Die Aufgabenstellung
Dabei brauchte die „Zeitenwende“, die mit einem krassen Kurswechsel Deutschlands in der Sicherheitspolitik einherging, dringend einen großen Plan dahinter. „Wir machen eine komplett neue Politik, liefern in großem Umfang Waffen in Kriegsgebiete, aber haben keinen Plan, wie wir uns künftig in ähnlichen Situationen verhalten wollen“, mahnt Schlie. „Würden wir dann künftig auch in gleicher Weise Länder wie Moldau oder Länder im arabischen Raum unterstützen?“
Außenministerin Baerbock hatte im März 2022 die Aufgabenstellung so formuliert: „Im Lichte von Russlands massivem Bruch mit unserer Friedensordnung müssen wir die Prinzipien, die uns leiten, noch klarer in praktische Politik umsetzen.“ Entscheidend seien eine klare Haltung, eine gestärkte Handlungsfähigkeit, und „geschärfte außen- und sicherheitspolitische Instrumente“.
Die Vorlage
Wie viel von diesem Anspruch übrig bleibt, wird die Vorlage zeigen, die nun im Juni im Bundeskabinett beschlossen werden soll.

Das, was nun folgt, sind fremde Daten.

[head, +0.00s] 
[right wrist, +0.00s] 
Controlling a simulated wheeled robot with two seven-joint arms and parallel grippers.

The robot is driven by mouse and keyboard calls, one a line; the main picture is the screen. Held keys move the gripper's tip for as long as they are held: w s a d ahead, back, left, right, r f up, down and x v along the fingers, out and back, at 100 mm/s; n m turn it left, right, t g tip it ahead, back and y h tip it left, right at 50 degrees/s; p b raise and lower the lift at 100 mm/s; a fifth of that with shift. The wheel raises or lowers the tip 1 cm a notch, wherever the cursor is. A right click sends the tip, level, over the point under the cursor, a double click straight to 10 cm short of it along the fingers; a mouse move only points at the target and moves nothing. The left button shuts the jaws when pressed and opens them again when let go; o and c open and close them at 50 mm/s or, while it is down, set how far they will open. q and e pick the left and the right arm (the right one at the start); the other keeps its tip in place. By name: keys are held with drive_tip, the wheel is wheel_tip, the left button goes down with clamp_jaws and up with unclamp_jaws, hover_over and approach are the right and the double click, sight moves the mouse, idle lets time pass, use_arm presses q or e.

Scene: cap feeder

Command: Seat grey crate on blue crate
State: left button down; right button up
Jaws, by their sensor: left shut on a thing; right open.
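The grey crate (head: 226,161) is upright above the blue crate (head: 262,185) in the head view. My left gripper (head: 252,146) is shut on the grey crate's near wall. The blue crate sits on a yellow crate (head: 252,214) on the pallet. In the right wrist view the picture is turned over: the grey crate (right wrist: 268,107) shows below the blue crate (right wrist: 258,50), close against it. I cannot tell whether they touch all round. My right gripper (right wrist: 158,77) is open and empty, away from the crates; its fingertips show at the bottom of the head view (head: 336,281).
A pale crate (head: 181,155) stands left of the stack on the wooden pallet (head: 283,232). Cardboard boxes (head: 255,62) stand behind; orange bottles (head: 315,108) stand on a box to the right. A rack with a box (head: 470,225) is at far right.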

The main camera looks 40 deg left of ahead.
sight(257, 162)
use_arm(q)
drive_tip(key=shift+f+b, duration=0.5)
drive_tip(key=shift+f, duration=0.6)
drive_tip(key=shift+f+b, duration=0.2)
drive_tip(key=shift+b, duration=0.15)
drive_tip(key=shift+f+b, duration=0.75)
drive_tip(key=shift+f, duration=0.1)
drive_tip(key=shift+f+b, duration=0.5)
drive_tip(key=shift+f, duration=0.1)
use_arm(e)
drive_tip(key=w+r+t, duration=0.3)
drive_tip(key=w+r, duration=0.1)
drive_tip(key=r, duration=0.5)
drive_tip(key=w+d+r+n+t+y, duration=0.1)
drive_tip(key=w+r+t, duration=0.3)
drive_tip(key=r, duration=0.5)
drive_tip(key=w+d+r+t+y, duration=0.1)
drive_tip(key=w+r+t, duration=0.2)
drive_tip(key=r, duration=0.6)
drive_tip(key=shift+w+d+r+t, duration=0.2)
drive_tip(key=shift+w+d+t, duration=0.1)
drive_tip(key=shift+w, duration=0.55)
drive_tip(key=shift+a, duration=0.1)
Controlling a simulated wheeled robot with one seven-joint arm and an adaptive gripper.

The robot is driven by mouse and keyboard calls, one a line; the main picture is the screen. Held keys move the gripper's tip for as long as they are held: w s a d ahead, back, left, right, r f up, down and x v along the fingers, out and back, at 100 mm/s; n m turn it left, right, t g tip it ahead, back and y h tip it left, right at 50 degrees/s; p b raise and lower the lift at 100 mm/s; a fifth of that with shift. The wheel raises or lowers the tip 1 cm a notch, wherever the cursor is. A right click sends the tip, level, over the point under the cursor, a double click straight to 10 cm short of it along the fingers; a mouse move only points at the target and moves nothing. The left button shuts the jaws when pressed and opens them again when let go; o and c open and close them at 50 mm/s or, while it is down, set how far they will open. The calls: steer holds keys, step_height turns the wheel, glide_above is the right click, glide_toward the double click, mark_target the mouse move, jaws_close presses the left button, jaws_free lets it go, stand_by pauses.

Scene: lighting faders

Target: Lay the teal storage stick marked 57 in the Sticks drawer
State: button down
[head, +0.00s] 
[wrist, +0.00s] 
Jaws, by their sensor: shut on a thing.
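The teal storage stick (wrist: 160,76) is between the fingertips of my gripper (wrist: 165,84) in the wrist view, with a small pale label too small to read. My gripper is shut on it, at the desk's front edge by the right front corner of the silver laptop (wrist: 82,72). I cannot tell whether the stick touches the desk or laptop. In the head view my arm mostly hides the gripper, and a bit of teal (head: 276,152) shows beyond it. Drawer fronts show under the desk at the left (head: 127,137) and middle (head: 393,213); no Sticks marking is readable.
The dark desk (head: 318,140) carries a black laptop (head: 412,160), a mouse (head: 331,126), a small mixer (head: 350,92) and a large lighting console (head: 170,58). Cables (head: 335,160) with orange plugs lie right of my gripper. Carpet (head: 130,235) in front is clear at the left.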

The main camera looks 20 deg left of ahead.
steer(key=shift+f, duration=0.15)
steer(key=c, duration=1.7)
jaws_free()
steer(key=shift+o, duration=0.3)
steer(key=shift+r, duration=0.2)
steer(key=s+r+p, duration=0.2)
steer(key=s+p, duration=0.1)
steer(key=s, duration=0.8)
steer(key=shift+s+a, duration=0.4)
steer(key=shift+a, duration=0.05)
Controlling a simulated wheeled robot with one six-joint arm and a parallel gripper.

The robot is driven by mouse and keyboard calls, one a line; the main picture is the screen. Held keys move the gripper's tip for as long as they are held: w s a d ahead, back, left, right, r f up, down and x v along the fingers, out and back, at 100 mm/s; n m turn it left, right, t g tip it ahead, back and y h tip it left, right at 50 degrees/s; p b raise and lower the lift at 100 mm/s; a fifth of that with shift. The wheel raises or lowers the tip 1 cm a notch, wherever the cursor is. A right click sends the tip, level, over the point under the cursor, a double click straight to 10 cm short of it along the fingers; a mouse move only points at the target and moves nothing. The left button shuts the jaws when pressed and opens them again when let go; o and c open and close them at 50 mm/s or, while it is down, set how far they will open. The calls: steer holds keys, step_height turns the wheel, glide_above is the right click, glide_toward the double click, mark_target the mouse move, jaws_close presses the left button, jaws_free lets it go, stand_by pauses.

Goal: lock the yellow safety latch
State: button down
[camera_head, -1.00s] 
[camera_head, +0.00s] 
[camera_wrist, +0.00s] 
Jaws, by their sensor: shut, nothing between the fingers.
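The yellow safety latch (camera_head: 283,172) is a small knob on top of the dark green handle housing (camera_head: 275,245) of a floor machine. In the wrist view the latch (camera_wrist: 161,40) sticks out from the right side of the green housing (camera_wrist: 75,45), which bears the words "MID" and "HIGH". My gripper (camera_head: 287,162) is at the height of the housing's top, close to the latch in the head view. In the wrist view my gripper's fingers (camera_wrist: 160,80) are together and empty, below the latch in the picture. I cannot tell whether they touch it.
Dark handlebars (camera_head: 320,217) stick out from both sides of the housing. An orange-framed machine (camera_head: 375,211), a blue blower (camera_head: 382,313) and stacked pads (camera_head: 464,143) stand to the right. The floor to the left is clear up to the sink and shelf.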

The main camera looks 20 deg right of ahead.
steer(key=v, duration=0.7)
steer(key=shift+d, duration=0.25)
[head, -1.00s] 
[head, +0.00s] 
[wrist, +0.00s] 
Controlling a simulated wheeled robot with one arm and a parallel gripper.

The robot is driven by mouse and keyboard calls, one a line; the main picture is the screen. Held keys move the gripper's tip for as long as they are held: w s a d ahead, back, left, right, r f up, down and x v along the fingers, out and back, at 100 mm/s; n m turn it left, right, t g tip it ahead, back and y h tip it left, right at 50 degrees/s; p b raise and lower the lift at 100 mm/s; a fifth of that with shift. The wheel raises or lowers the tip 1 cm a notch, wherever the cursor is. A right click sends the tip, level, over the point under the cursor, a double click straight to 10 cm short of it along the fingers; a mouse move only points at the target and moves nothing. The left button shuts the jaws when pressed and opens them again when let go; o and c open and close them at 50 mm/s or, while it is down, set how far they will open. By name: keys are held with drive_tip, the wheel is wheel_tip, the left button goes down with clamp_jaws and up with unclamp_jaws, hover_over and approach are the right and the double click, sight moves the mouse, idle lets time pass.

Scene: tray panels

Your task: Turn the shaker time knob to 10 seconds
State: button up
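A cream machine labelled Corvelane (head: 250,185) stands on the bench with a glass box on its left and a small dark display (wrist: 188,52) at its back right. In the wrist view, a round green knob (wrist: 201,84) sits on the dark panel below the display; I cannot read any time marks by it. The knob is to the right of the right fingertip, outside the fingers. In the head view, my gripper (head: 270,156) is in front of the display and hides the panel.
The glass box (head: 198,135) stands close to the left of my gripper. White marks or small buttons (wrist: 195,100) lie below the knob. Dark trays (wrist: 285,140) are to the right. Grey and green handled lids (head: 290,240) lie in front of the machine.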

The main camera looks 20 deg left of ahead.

Nachdem sich die Bundesländer, originär für die Gefahrenabwehr zuständig, viele Staatssekretärsrunden und Ministerialbeamte darüber gebeugt haben, soll vom ursprünglich geplanten großen Wurf nicht mehr allzu viel übrig sein, berichtet die FAZ. Schlie meint: „Das wäre eine verpasste Chance in einer Zeit, in der wir uns das Verpassen von Chancen nicht leisten können.“
Expertengremium im Bundestag
Im Zuge der Erstellung der nationalen Sicherheitsstrategie war auch ein Nationaler Sicherheitsrat nach Vorbild der USA im Gespräch. Doch die Idee setzte sich nicht durch. Als Ersatz hat der Vorsitzende des Auswärtigen Ausschusses, Michael Roth (SPD), ein Expertengremium beim Bundestag gefordert. Dieses „würde den Bundestag als zentrales Forum für außen- und sicherheitspolitische Debatten weiter stärken und die notwendige Expertise beisteuern, um künftig weitsichtigere Entscheidungen treffen zu können“, sagte Roth. (afp)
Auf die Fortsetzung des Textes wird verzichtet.